- [EXERCISE GOAL]:
Reproduce all entries precisely as they are written.

- [RECORDS FOR THE TASK]:

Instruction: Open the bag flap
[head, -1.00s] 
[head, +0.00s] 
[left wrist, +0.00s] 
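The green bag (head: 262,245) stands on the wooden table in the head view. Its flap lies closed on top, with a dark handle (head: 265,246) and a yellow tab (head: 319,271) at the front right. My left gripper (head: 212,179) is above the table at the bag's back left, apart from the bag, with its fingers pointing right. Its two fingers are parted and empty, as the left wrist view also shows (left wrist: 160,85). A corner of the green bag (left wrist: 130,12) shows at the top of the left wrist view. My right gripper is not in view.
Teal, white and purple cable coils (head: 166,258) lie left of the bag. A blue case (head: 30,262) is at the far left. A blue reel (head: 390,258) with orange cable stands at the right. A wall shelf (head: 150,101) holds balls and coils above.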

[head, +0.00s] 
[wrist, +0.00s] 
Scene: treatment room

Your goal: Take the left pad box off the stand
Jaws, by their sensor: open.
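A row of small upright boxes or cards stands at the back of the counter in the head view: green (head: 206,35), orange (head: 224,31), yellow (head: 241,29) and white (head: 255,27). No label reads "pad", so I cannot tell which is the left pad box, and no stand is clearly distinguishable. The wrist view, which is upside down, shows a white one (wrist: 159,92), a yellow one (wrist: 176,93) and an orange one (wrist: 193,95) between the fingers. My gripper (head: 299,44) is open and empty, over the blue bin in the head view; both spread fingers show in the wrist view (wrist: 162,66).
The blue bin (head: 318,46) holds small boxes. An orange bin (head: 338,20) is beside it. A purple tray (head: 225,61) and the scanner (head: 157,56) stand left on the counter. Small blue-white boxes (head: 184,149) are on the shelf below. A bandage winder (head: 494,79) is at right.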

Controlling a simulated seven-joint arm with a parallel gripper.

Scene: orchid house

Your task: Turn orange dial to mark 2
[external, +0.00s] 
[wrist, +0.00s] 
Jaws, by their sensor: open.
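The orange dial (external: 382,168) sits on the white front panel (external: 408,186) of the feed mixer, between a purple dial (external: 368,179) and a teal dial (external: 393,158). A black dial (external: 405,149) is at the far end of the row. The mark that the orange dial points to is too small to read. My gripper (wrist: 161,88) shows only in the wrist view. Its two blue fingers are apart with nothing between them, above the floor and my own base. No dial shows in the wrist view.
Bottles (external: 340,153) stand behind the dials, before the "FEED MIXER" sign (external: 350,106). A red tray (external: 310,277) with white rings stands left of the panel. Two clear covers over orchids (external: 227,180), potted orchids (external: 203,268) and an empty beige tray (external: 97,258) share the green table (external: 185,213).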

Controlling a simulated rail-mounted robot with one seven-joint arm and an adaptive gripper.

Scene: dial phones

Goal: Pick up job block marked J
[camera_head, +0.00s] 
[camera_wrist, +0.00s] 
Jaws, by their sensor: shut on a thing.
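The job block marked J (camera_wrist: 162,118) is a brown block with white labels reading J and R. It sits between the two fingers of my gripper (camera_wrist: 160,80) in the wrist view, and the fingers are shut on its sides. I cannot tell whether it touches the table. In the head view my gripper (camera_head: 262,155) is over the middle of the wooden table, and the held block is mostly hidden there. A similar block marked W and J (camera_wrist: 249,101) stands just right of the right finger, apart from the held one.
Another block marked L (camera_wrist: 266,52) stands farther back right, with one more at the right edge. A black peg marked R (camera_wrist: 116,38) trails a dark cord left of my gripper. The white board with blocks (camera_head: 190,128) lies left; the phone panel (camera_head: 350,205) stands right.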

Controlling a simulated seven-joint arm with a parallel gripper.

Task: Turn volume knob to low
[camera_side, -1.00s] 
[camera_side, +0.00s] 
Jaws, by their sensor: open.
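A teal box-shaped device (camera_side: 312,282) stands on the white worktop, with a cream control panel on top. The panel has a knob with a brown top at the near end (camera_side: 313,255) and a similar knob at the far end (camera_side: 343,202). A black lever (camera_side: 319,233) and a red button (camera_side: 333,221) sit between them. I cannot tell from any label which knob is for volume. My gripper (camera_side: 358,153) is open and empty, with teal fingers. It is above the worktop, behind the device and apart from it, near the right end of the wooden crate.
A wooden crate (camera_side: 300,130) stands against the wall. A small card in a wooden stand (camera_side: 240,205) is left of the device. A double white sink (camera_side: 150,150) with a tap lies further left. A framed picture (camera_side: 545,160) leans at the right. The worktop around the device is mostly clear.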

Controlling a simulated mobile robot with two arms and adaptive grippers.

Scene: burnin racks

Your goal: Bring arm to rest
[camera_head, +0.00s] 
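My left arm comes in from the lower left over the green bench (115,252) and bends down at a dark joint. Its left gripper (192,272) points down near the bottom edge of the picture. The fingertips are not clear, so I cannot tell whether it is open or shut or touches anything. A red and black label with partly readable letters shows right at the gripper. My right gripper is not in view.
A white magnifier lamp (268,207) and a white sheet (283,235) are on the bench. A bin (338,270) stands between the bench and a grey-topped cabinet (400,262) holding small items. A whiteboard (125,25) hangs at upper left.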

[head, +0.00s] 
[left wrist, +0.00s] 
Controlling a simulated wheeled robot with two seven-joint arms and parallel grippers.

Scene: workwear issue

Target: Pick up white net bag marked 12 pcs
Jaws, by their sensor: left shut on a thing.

- [SOLUTION TO THIS PROBLEM]:
Instruction: Open the bag flap
[head, -1.00s] 
[head, +0.00s] 
[left wrist, +0.00s] 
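The green bag (head: 262,245) stands on the wooden table in the head view. Its flap lies closed on top, with a dark handle (head: 265,246) and a yellow tab (head: 319,271) at the front right. My left gripper (head: 212,179) is above the table at the bag's back left, apart from the bag, with its fingers pointing right. Its two fingers are parted and empty, as the left wrist view also shows (left wrist: 160,85). A corner of the green bag (left wrist: 130,12) shows at the top of the left wrist view. My right gripper is not in view.
Teal, white and purple cable coils (head: 166,258) lie left of the bag. A blue case (head: 30,262) is at the far left. A blue reel (head: 390,258) with orange cable stands at the right. A wall shelf (head: 150,101) holds balls and coils above.

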[head, +0.00s] 
[wrist, +0.00s] 
Scene: treatment room

Your goal: Take the left pad box off the stand
Jaws, by their sensor: open.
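A row of small upright boxes or cards stands at the back of the counter in the head view: green (head: 206,35), orange (head: 224,31), yellow (head: 241,29) and white (head: 255,27). No label reads "pad", so I cannot tell which is the left pad box, and no stand is clearly distinguishable. The wrist view, which is upside down, shows a white one (wrist: 159,92), a yellow one (wrist: 176,93) and an orange one (wrist: 193,95) between the fingers. My gripper (head: 299,44) is open and empty, over the blue bin in the head view; both spread fingers show in the wrist view (wrist: 162,66).
The blue bin (head: 318,46) holds small boxes. An orange bin (head: 338,20) is beside it. A purple tray (head: 225,61) and the scanner (head: 157,56) stand left on the counter. Small blue-white boxes (head: 184,149) are on the shelf below. A bandage winder (head: 494,79) is at right.

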Controlling a simulated seven-joint arm with a parallel gripper.

Scene: orchid house

Your task: Turn orange dial to mark 2
[external, +0.00s] 
[wrist, +0.00s] 
Jaws, by their sensor: open.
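The orange dial (external: 382,168) sits on the white front panel (external: 408,186) of the feed mixer, between a purple dial (external: 368,179) and a teal dial (external: 393,158). A black dial (external: 405,149) is at the far end of the row. The mark that the orange dial points to is too small to read. My gripper (wrist: 161,88) shows only in the wrist view. Its two blue fingers are apart with nothing between them, above the floor and my own base. No dial shows in the wrist view.
Bottles (external: 340,153) stand behind the dials, before the "FEED MIXER" sign (external: 350,106). A red tray (external: 310,277) with white rings stands left of the panel. Two clear covers over orchids (external: 227,180), potted orchids (external: 203,268) and an empty beige tray (external: 97,258) share the green table (external: 185,213).

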Controlling a simulated rail-mounted robot with one seven-joint arm and an adaptive gripper.

Scene: dial phones

Goal: Pick up job block marked J
[camera_head, +0.00s] 
[camera_wrist, +0.00s] 
Jaws, by their sensor: shut on a thing.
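The job block marked J (camera_wrist: 162,118) is a brown block with white labels reading J and R. It sits between the two fingers of my gripper (camera_wrist: 160,80) in the wrist view, and the fingers are shut on its sides. I cannot tell whether it touches the table. In the head view my gripper (camera_head: 262,155) is over the middle of the wooden table, and the held block is mostly hidden there. A similar block marked W and J (camera_wrist: 249,101) stands just right of the right finger, apart from the held one.
Another block marked L (camera_wrist: 266,52) stands farther back right, with one more at the right edge. A black peg marked R (camera_wrist: 116,38) trails a dark cord left of my gripper. The white board with blocks (camera_head: 190,128) lies left; the phone panel (camera_head: 350,205) stands right.

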Controlling a simulated seven-joint arm with a parallel gripper.

Task: Turn volume knob to low
[camera_side, -1.00s] 
[camera_side, +0.00s] 
Jaws, by their sensor: open.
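A teal box-shaped device (camera_side: 312,282) stands on the white worktop, with a cream control panel on top. The panel has a knob with a brown top at the near end (camera_side: 313,255) and a similar knob at the far end (camera_side: 343,202). A black lever (camera_side: 319,233) and a red button (camera_side: 333,221) sit between them. I cannot tell from any label which knob is for volume. My gripper (camera_side: 358,153) is open and empty, with teal fingers. It is above the worktop, behind the device and apart from it, near the right end of the wooden crate.
A wooden crate (camera_side: 300,130) stands against the wall. A small card in a wooden stand (camera_side: 240,205) is left of the device. A double white sink (camera_side: 150,150) with a tap lies further left. A framed picture (camera_side: 545,160) leans at the right. The worktop around the device is mostly clear.

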Controlling a simulated mobile robot with two arms and adaptive grippers.

Scene: burnin racks

Your goal: Bring arm to rest
[camera_head, +0.00s] 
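My left arm comes in from the lower left over the green bench (115,252) and bends down at a dark joint. Its left gripper (192,272) points down near the bottom edge of the picture. The fingertips are not clear, so I cannot tell whether it is open or shut or touches anything. A red and black label with partly readable letters shows right at the gripper. My right gripper is not in view.
A white magnifier lamp (268,207) and a white sheet (283,235) are on the bench. A bin (338,270) stands between the bench and a grey-topped cabinet (400,262) holding small items. A whiteboard (125,25) hangs at upper left.

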[head, +0.00s] 
[left wrist, +0.00s] 
Controlling a simulated wheeled robot with two seven-joint arms and parallel grippers.

Scene: workwear issue

Target: Pick up white net bag marked 12 pcs
Jaws, by their sensor: left shut on a thing.

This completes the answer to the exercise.